*TASK STATEMENT*. Extract the lines of the material below, beginning with the first and ending with the line that holds "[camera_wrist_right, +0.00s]". Skip every picture.

*MATERIAL*.
————
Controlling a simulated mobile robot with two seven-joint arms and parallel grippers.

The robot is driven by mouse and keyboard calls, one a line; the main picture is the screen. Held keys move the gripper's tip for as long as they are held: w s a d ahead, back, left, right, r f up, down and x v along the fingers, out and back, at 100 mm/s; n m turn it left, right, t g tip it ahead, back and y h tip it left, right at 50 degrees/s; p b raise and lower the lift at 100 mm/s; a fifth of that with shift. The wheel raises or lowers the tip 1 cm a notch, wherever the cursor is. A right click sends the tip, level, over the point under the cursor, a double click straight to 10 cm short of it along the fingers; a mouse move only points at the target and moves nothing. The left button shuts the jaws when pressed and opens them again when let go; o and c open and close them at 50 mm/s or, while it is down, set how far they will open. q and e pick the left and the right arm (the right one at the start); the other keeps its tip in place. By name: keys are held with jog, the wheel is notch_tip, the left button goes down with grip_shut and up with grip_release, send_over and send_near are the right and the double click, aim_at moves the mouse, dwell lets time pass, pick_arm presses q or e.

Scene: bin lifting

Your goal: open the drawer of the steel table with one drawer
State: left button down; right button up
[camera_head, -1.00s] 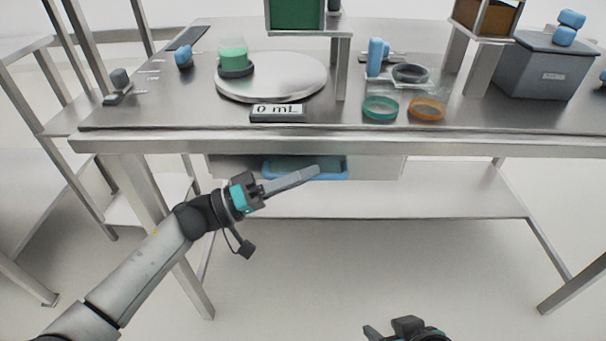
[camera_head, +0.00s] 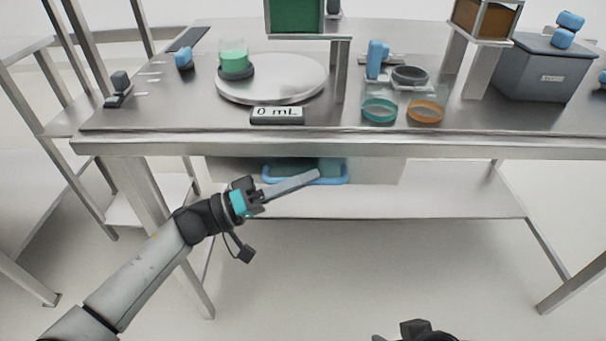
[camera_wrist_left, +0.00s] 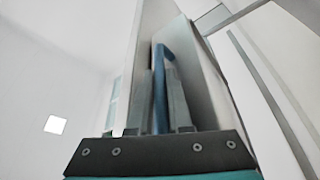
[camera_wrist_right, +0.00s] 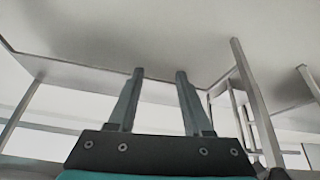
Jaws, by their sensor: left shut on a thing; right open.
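The steel table (camera_head: 450,148) has one grey drawer (camera_head: 385,171) under its top, with a blue handle (camera_head: 340,181) on its front. My left gripper (camera_head: 316,175) reaches in from the left and is shut on the handle. In the left wrist view the blue handle (camera_wrist_left: 160,90) stands between the two fingers, close to the pale drawer front. The fingers hide part of the handle. How far the drawer is out is hard to tell. My right gripper (camera_wrist_right: 160,75) is open and empty; only a little of it shows at the bottom of the head view.
On the tabletop stand a round plate with a green-filled beaker (camera_head: 233,62), a display (camera_head: 278,115), two dishes (camera_head: 426,111) and a grey box (camera_head: 545,70). A lower shelf (camera_head: 430,203) spans the table legs. The floor in front is clear.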

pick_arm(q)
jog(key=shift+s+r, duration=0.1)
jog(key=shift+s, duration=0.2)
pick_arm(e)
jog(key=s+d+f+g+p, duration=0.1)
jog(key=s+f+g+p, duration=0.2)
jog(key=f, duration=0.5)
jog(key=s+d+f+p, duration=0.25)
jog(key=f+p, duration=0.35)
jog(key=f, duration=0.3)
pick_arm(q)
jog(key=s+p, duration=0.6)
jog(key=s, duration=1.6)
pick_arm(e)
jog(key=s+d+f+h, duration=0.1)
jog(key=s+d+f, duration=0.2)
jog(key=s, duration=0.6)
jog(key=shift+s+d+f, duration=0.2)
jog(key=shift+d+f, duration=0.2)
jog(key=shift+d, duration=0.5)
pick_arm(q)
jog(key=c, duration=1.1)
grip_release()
————
*SOLUTION*.
Controlling a simulated mobile robot with two seven-joint arms and parallel grippers.

The robot is driven by mouse and keyboard calls, one a line; the main picture is the screen. Held keys move the gripper's tip for as long as they are held: w s a d ahead, back, left, right, r f up, down and x v along the fingers, out and back, at 100 mm/s; n m turn it left, right, t g tip it ahead, back and y h tip it left, right at 50 degrees/s; p b raise and lower the lift at 100 mm/s; a fifth of that with shift. The wheel raises or lowers the tip 1 cm a notch, wherever the cursor is. A right click sends the tip, level, over the point under the cursor, a double click straight to 10 cm short of it along the fingers; a mouse move only points at the target and moves nothing. The left button shuts the jaws when pressed and opens them again when let go; o and c open and close them at 50 mm/s or, while it is down, set how far they will open. q and e pick the left and the right arm (the right one at the start); the other keeps its tip in place. By name: keys are held with jog, the wheel is notch_tip, the left button goes down with grip_shut and up with grip_release, send_over and send_near are the right and the double click, aim_at moves the mouse, dwell lets time pass, pick_arm presses q or e.

Scene: bin lifting

Your goal: open the drawer of the steel table with one drawer
State: left button down; right button up
[camera_head, -1.00s] 
[camera_head, +0.00s] 
[camera_wrist_left, +0.00s] 
[camera_wrist_right, +0.00s] 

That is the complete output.